• _Task prompt_: Leaving out every picture, copy the lines of the data exactly, from the first through the line containing "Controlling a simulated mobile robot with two".

• _The records_:
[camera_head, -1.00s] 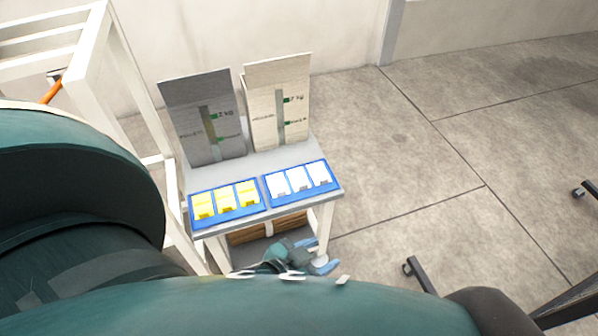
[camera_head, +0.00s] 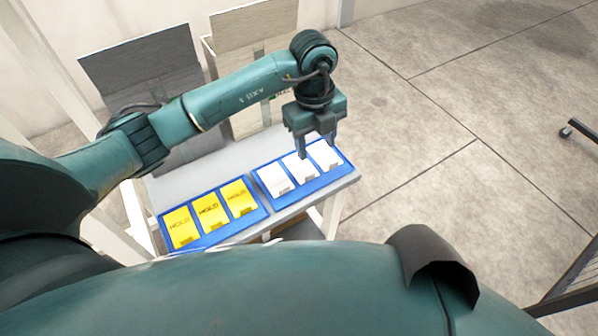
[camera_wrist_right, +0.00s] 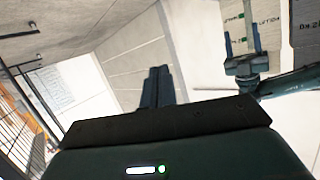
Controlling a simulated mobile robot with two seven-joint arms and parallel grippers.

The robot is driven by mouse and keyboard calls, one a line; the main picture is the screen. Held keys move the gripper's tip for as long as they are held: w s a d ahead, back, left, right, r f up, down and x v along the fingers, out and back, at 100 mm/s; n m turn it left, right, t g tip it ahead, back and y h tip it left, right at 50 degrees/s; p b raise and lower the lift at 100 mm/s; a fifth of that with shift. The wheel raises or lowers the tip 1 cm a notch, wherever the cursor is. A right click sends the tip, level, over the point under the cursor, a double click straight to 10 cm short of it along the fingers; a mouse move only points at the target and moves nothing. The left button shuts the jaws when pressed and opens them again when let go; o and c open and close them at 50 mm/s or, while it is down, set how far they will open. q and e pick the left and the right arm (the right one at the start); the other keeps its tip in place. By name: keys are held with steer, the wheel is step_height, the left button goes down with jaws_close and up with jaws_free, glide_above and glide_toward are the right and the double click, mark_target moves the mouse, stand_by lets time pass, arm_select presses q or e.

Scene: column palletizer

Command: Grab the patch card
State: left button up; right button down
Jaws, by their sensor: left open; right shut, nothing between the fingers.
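Three white cards (camera_head: 300,168) lie in a row on a blue mat at the right of a small table. Three yellow cards marked HOLD (camera_head: 210,211) lie on a second blue mat to their left. I cannot tell by lettering which is the patch card. My left gripper (camera_head: 317,147) is open and empty, pointing down above the white cards, near the middle and right ones. My right gripper (camera_wrist_right: 157,88) is shut and empty in the right wrist view, away from the table; it does not show in the head view.
Open concrete floor (camera_head: 430,130) lies to the right. A white frame stands at the left.

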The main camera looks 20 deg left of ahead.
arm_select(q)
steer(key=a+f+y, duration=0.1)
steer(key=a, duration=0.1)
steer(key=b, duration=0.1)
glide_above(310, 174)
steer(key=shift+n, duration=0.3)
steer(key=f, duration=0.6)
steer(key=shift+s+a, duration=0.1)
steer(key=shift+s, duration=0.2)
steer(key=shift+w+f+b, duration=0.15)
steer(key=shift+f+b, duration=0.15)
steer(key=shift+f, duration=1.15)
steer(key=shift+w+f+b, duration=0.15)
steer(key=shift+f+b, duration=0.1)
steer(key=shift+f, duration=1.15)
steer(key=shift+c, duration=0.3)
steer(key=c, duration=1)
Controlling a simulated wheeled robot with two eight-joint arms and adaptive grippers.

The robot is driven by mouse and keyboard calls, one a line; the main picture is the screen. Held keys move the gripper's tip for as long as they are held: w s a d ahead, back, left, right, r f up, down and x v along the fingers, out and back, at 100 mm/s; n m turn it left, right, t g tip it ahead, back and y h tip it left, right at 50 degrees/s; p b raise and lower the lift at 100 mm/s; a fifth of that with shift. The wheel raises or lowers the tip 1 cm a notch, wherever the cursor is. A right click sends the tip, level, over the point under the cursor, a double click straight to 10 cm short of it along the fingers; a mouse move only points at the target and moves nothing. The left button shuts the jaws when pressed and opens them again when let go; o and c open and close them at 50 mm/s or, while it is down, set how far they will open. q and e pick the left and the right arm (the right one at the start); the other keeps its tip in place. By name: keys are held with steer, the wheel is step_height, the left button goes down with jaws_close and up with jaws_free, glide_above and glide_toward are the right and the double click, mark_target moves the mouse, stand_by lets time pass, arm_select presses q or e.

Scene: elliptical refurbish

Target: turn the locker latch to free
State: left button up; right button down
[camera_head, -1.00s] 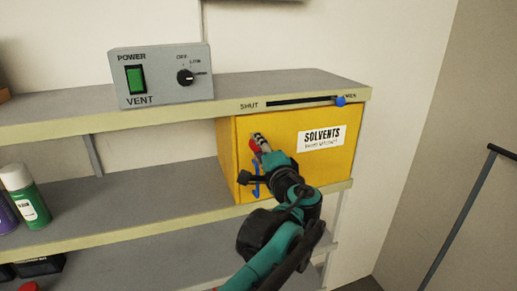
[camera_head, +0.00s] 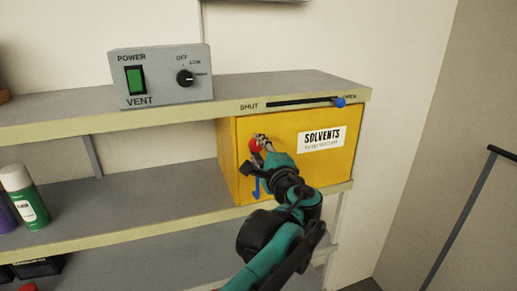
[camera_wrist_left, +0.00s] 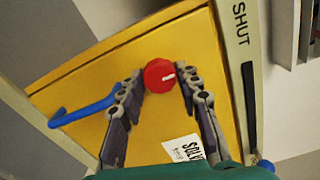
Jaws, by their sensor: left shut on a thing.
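The locker is a yellow box (camera_head: 312,165) labelled SOLVENTS under the upper shelf. Its latch is a round red knob (camera_head: 254,145) on the upper left of the door, partly covered by my gripper in the head view. In the left wrist view the red knob (camera_wrist_left: 160,75) shows a short white mark pointing right. My left gripper (camera_head: 261,142) is shut on the knob, with one finger on each side of it in the left wrist view. A blue handle (camera_head: 256,188) is on the door below the knob, partly behind my gripper. My right gripper is not in view.
A slider with a blue knob (camera_head: 339,102) sits at the OPEN end of its slot on the shelf edge. A grey vent box (camera_head: 160,88) stands on the top shelf. A green spray can (camera_head: 31,205) stands at the left on the shelf below.

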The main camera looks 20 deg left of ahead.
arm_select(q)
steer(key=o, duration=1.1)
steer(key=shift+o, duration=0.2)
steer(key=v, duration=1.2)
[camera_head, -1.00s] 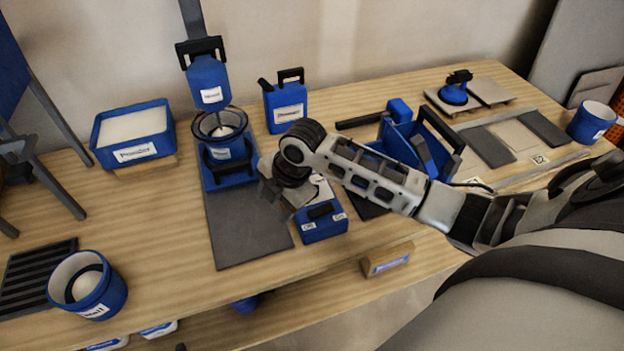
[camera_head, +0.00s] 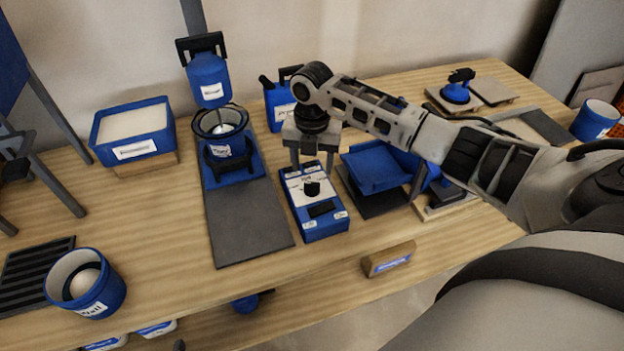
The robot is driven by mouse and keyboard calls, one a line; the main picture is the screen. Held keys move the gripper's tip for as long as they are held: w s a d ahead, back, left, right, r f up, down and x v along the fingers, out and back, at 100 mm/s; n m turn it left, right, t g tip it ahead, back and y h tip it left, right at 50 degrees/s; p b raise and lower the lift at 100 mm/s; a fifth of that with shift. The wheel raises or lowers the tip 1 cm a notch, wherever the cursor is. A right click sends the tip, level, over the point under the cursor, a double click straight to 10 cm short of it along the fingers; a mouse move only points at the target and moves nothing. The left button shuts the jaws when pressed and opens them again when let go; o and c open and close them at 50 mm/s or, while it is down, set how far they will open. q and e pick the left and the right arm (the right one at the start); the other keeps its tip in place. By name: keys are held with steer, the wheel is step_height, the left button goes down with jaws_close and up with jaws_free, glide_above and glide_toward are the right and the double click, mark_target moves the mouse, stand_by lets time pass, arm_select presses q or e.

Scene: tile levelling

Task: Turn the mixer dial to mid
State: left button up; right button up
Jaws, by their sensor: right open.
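The mixer control box (camera_head: 320,226) is blue with a pale top face and small labels, and lies on the bench right of the mixer's grey base plate. Its black dial (camera_head: 312,188) stands up on the pale face; the setting it points to is too small to read. My right gripper (camera_head: 312,161) points down above the far end of the box. Its two fingers are apart and empty, a little behind the dial, and seem not to touch it. The mixer (camera_head: 209,80) hangs over a bucket (camera_head: 220,128) at the left. My left gripper is not in view.
A blue tray of white material (camera_head: 134,150) stands at the back left, and a jug (camera_head: 279,110) behind my right gripper. A blue scoop-like holder (camera_head: 372,168) is close right of the box. A labelled wooden block (camera_head: 388,261) sits near the front edge. A cup (camera_head: 88,285) is front left.

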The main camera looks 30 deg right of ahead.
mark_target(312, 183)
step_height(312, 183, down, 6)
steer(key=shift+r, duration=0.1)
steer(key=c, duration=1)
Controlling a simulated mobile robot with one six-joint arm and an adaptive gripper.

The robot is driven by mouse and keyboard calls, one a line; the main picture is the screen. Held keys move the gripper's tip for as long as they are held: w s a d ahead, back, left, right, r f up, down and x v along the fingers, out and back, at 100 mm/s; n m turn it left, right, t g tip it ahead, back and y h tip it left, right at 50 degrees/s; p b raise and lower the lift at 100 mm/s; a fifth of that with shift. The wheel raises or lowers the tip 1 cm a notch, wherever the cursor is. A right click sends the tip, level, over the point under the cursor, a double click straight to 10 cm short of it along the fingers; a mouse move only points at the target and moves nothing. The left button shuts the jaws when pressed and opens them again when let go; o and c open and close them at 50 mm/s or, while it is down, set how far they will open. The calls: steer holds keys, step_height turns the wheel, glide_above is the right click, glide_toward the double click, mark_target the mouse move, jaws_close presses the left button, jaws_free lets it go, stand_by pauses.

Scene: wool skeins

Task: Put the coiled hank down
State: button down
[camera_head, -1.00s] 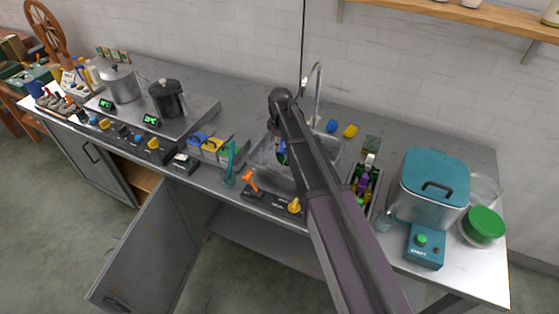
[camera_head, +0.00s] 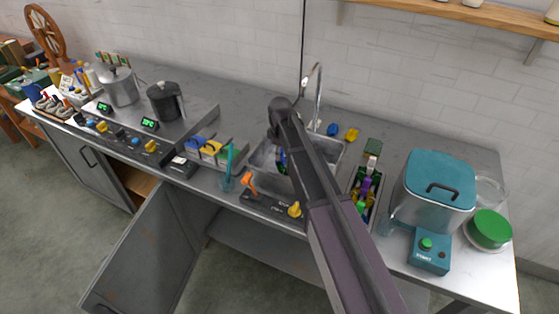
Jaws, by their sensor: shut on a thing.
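My arm rises from the bottom right of the view to a dark joint above the sink (camera_head: 262,156). My gripper is hidden behind my own arm, so its jaws do not show. I cannot make out the coiled hank with certainty. A small dark patch with blue and green (camera_head: 283,158) shows at the left edge of my arm, over the sink; I cannot tell what it is. A blue piece (camera_head: 332,129) and a yellow piece (camera_head: 351,134) lie on the counter right of the tap, too small to identify.
A teal-lidded vat (camera_head: 435,190) and a green-lidded tub (camera_head: 489,229) stand at the right. A narrow tray of coloured items (camera_head: 364,190) lies left of the vat. Two pots (camera_head: 120,86) stand at the left. A cabinet door (camera_head: 140,255) hangs open below.

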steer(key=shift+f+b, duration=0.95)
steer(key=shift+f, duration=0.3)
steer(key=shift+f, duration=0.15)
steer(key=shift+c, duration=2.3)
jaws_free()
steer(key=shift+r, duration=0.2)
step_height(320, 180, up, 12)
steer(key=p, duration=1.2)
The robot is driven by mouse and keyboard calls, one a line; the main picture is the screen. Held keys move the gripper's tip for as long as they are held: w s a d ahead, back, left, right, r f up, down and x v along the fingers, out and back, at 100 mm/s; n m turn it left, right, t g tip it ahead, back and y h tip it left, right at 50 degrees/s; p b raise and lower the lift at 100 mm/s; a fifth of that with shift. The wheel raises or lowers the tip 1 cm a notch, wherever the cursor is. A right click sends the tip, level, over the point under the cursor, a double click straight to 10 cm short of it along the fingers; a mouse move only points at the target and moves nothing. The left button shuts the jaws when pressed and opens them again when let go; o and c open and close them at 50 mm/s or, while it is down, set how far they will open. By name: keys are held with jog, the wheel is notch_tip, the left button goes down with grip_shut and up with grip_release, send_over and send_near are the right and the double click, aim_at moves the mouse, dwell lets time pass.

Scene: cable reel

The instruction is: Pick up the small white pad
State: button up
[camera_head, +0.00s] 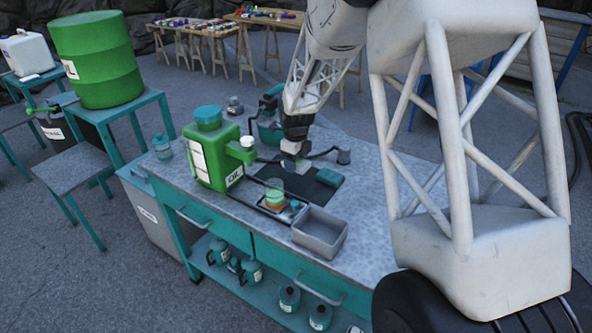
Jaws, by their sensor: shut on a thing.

• _Result for this exercise_:
[camera_head, -1.00s] 
[camera_head, +0.00s] 
[camera_wrist_right, +0.00s] 
Controlling a simulated mobile robot with two seven-joint arms and parallel grippers.

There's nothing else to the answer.